En los últimos días se me viene con frecuencia a la cabeza el comienzo del poema “Pobreza y Evangelio” de Pedro Casaldáliga: “hay una pobreza mísera, y una pobreza del Evangelio…”. Y a mí, que en la última temporada se juntan la acumulación de idas y venidas con tareas concentradas y, de paso, algo de la “flojera” primaveral típica de mayo, me sale traducir estas frases y afirmar que, como sucede con la pobreza, hay un cansancio mísero y un cansancio del Evangelio. Quizá de puertas para fuera no parece ser muy distinto uno y otro, pues lo que marca la diferencia no tiene que ver tanto con lo “objetivo” como con el modo en que se acoge y se vive… o, mejor, con Quién se acoge y con Quién se vive.
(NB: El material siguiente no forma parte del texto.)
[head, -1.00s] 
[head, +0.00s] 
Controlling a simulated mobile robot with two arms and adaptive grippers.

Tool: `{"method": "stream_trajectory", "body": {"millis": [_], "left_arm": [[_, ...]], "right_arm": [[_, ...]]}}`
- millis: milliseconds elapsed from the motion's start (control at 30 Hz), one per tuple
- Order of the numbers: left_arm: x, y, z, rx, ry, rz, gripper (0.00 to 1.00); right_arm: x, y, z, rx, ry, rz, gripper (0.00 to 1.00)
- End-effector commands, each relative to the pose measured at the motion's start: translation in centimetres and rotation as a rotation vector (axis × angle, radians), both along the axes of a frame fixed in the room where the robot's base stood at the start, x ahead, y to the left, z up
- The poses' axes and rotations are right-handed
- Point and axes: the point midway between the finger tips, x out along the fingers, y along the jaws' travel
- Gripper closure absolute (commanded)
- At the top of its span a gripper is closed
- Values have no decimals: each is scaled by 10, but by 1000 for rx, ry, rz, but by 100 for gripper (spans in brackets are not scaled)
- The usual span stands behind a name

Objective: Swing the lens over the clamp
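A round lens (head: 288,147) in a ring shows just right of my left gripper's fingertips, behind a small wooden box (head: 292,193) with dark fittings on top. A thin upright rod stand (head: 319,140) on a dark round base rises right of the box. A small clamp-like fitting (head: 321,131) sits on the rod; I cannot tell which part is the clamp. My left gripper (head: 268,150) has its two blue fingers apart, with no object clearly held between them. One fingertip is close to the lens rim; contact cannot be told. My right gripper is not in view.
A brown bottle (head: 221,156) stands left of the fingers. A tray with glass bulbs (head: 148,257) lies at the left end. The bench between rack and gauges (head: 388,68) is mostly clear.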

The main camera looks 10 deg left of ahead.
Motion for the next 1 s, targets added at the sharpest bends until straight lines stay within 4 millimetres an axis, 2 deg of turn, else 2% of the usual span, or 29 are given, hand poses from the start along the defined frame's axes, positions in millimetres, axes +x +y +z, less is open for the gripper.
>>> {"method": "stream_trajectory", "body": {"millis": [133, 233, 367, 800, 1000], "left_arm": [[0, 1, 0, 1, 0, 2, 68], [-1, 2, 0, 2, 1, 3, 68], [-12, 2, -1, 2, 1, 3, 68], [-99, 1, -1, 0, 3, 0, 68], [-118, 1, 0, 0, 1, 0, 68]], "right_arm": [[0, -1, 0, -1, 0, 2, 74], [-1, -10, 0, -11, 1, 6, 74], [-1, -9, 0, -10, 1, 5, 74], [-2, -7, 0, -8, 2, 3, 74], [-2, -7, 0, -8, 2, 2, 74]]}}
A veces no tenemos más remedio que asumir un cansancio mísero, muy capaz de sacar nuestro peor yo si no nos damos un margen para descansar y descansarnos… pero otras veces hay que reconocer agradecidamente que se nos regala experimentar un cansancio del Evangelio, igualmente necesitado de un par de horas más de sueño, pero vivido “con otro aire”, desde Otro. ¿Tendrá que ver con eso de “venid a mí los que estáis cansados y agobiados…” (Mt 11,28)?
Posiblemente la “clasificación” que hacía Casaldáliga sea extrapolable a la mayoría de las realidades que van tejiendo nuestra vida cotidiana. Seguro que hay un descanso mísero y otro Evangélico, un servicio mísero y otro Evangélico… y un amor mísero y otro Evangélico.